Entretien avec Charles-Eloi Vial

01 février 2024

Jeudi 1 er février, se tenait à l’ICES la première intervention du séminaire « Napoléon, une histoire vivante », destiné aux étudiants de la faculté d’histoire. Rencontre avec Charles-Éloi Vial, conservateur à la Bibliothèque nationale de France (BnF), docteur HDR en histoire, présent pour dispenser dispenser son cours « Bibliographie et archives napoléoniennes »…

Comment le travail avec les archives a façonné votre métier d’historien ?

« C’est une vaste question ! D’une part, les archives font parties intégrantes de mon métier puisque je suis conservateur des bibliothèques. Classer des archives, les décrire et les signaler fait partie de mon quotidien ! Cela a toujours été à mes yeux une évidence : pour un historien, travailler avec des archives est le meilleur moyen de trouver du neuf et de progresser. Comme chercheur, réussir à trouver des documents que personne n’avait vu auparavant est toujours une exaltation. Comme historien, je me suis beaucoup attaché aux archives car je considérais qu’elles permettaient de battre en brèche ce que l’on retrouve dans des témoignages publiés au XIX° siècle, des mémoires ou des souvenirs, qui sont souvent ou enjolivés ou complètement inventés. Les archives permettent de découvrir grâce à de nouveaux textes des mensonges, des falsifications, des erreurs ou des omissions, et donc de remettre en question des partis-pris. Il y a donc pour moi une dimension critique, qui est extrêmement importante dans mon approche du métier d'historien »

Le bibliothécaire est souvent caricaturé : comment présentez-vous ce métier de façon attractive aux étudiants ? Quelle est la réalité de votre quotidien ?  

« J’essaye de leur expliquer d’une part que c’est très bien d’être un "rat de bibliothèque" ! Ensuite, il ne faut pas oublier que les archives peuvent aussi nous faire rêver, nous amuser ou nous surprendre. En les consultant et en les classant, on met un peu le nez dans les affaires des autres, ce qui est très rarement ennuyeux. Le métier de conservateur est loin d’être ce que l’on imagine, il s'agit d'un métier très prenant, au service de l'histoire mais aussi au service des autres, qui implique de veiller à la conservation du patrimoine, de l'enrichir, de faire de la recherche, mais aussi de veiller à la diffusion de la connaissance, que ce soit par des cours, des conférences, des articles, des expositions. Quand on est rat de bibliothèque, on n’est pas non plus le rat d’une seule bibliothèque, on fréquente de nombreuses salles de lecture. Dans l’idéal, la recherche en histoire implique d'aller consulter non seulement en France, mais aussi à l’étranger… le rat de bibliothèque est un rat qui se promène beaucoup. De même qu’il ne faut pas s’enfermer dans un sujet ou dans un type de source : il faut toujours aller vers l’ouverture, se confronter à de nouveaux documents, de nouveaux discours, rencontrer d’autres historiens, s’intéresser à d’autres périodes… pour moi, l’histoire c’est toujours l’ouverture et la curiosité. »

VIAL

Fait-on encore des découvertes capitales pour l’histoire ?
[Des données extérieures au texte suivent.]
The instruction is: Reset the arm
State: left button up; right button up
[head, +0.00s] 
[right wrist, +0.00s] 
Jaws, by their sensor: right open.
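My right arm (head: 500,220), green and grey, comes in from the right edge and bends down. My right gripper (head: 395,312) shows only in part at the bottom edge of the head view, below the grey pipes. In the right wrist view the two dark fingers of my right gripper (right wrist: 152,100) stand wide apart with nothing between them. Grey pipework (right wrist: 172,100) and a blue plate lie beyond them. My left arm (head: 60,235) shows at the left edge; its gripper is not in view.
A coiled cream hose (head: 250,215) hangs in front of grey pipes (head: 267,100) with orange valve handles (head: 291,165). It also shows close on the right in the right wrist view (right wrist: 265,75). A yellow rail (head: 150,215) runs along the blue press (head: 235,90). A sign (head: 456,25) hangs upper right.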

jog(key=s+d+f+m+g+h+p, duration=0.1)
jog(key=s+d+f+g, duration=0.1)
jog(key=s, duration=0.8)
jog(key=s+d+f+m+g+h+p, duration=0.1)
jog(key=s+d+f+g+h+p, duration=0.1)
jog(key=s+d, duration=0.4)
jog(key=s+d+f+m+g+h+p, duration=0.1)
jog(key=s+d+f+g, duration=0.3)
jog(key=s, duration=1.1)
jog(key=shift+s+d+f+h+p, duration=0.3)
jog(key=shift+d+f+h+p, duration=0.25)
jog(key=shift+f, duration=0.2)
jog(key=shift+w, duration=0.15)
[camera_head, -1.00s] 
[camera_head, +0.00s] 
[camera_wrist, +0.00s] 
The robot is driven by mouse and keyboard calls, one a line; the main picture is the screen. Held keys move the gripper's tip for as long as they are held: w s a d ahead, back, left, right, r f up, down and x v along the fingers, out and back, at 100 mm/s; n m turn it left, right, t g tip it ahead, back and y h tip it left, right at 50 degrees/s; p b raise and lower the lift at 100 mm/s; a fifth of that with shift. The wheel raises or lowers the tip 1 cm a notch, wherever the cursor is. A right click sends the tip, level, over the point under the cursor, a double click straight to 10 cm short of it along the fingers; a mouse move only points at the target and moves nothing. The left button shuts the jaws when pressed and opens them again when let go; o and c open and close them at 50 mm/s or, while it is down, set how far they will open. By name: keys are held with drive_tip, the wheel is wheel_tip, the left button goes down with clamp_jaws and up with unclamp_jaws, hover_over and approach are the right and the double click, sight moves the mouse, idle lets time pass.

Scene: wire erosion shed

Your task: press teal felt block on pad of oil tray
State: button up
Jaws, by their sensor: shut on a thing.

« Bien sûr ! On retrouve régulièrement de nouvelles sources, qu'il s'agisse de papiers privés que l'on consulte pour la première fois, ou de documents publics qui n'avaient encore été vus par personne. Ces textes permettent ensuite de se poser de nouvelles questions et de remettre en perspective des évènements que l’on pensait parfaitement connaître. Ces découvertes permettent parfois d’ajouter un chaînon manquant, par exemple le rôle d’un individu, l'impact d’une décision, le déroulement décisif d’une journée… En particulier, il ne faut pas croire que les documents concernant l’histoire napoléonienne on été tous vus. Il en reste beaucoup à découvrir ou à redécouvrir, car chaque historien apporte sur ses sources son propre regard et ses propres préoccupations. »

Vous publiez 1 ou 2 livres par an : comment faites-vous ? 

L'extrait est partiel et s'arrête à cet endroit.